Three birds seldom seen here visited last week:
ovenbird,
redstart, and
Blackburnian warbler. The figs grow larger with each day, but are not yet ripe enough or sweet enough to attract the creatures. We've been harvesting yellow wax beans, and they're delicious. Poppies are nearly finished. Hyacinth beans, Turk's caps, and lantanas are blooming profusely. We still see a few poppies. Bachelor buttons are still going strong. Morning glories, both volunteer returns and those sown afresh, are producing more flowers each day, in many varieties.
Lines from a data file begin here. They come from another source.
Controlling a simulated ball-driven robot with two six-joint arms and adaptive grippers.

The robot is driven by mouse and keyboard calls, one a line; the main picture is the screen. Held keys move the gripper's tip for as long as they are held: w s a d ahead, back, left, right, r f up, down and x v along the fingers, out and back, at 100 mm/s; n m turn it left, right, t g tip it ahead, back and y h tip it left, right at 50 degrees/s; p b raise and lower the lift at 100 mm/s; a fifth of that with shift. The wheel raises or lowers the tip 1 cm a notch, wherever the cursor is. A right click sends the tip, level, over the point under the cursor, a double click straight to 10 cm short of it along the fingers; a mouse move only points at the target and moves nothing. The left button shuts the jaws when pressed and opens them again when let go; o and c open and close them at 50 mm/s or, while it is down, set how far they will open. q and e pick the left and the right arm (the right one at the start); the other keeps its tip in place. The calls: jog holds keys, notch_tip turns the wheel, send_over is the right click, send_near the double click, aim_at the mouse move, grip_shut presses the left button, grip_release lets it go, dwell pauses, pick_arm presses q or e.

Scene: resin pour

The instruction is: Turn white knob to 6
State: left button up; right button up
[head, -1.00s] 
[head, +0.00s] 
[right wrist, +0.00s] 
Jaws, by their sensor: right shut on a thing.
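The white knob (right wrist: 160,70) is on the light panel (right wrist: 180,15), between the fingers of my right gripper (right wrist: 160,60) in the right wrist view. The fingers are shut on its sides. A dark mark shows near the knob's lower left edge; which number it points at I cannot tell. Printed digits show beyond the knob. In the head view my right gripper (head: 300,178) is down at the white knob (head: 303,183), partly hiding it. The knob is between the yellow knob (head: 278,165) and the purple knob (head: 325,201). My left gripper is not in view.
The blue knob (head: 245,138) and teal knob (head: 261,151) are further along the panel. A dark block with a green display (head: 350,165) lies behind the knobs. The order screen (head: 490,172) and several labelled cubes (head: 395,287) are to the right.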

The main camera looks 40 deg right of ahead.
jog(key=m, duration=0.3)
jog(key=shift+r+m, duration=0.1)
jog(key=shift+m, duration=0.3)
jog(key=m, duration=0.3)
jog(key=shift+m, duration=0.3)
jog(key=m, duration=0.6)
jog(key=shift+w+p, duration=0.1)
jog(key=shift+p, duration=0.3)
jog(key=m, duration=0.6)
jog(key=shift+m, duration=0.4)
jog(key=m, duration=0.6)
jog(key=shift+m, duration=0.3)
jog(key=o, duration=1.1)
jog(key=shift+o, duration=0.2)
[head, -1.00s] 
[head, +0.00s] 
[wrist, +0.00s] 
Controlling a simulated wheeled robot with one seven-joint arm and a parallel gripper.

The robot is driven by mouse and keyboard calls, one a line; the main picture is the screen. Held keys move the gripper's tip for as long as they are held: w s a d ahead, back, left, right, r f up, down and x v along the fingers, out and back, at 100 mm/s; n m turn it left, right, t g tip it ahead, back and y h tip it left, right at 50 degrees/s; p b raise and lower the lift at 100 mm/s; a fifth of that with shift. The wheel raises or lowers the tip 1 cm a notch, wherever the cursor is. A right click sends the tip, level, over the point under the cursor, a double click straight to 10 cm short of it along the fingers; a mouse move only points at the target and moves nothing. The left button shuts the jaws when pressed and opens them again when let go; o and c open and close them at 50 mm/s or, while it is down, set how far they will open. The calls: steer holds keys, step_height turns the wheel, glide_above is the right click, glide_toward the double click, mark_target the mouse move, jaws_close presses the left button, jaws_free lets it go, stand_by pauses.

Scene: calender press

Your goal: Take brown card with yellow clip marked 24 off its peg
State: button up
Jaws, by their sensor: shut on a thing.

In addition to the very large and showily pentagonal flowers with blue striations, we're now seeing smaller, less pentagonal morning glories with magenta striations. Calendulas are holding on. Bright Lights cosmos, again both volunteer and deliberately cultivated, are very showy and already producing seeds. Fennel is attracting the honeybees, now that their favorite poppies have gone to seed. Serrano chiles from wintered-over plants in pots are hot, hot, hot. Returning four o'clocks are blooming, and there are many immature seedlings as well. Our plumbago is at last blooming, much later than those of all the neighbors. Delphiniums are rather stunted, but they're producing showy flowers nevertheless. The same is true for firewheels. Pride of Barbados has finally returned from the roots and at least one is far enough advanced to have flower buds on it. Sweet peas are past their peak, and the earliest to bloom already have mature seeds (the first of the seed pods split open yesterday). Milkweeds (asclepias) are happy to bloom in their pots. Miscellaneous tomatoes in pots are producing for the table. Calendulas in pots and in the ground are still in bloom. The last of the Dutch iris greenery has turned brown and was pulled for the compost pile.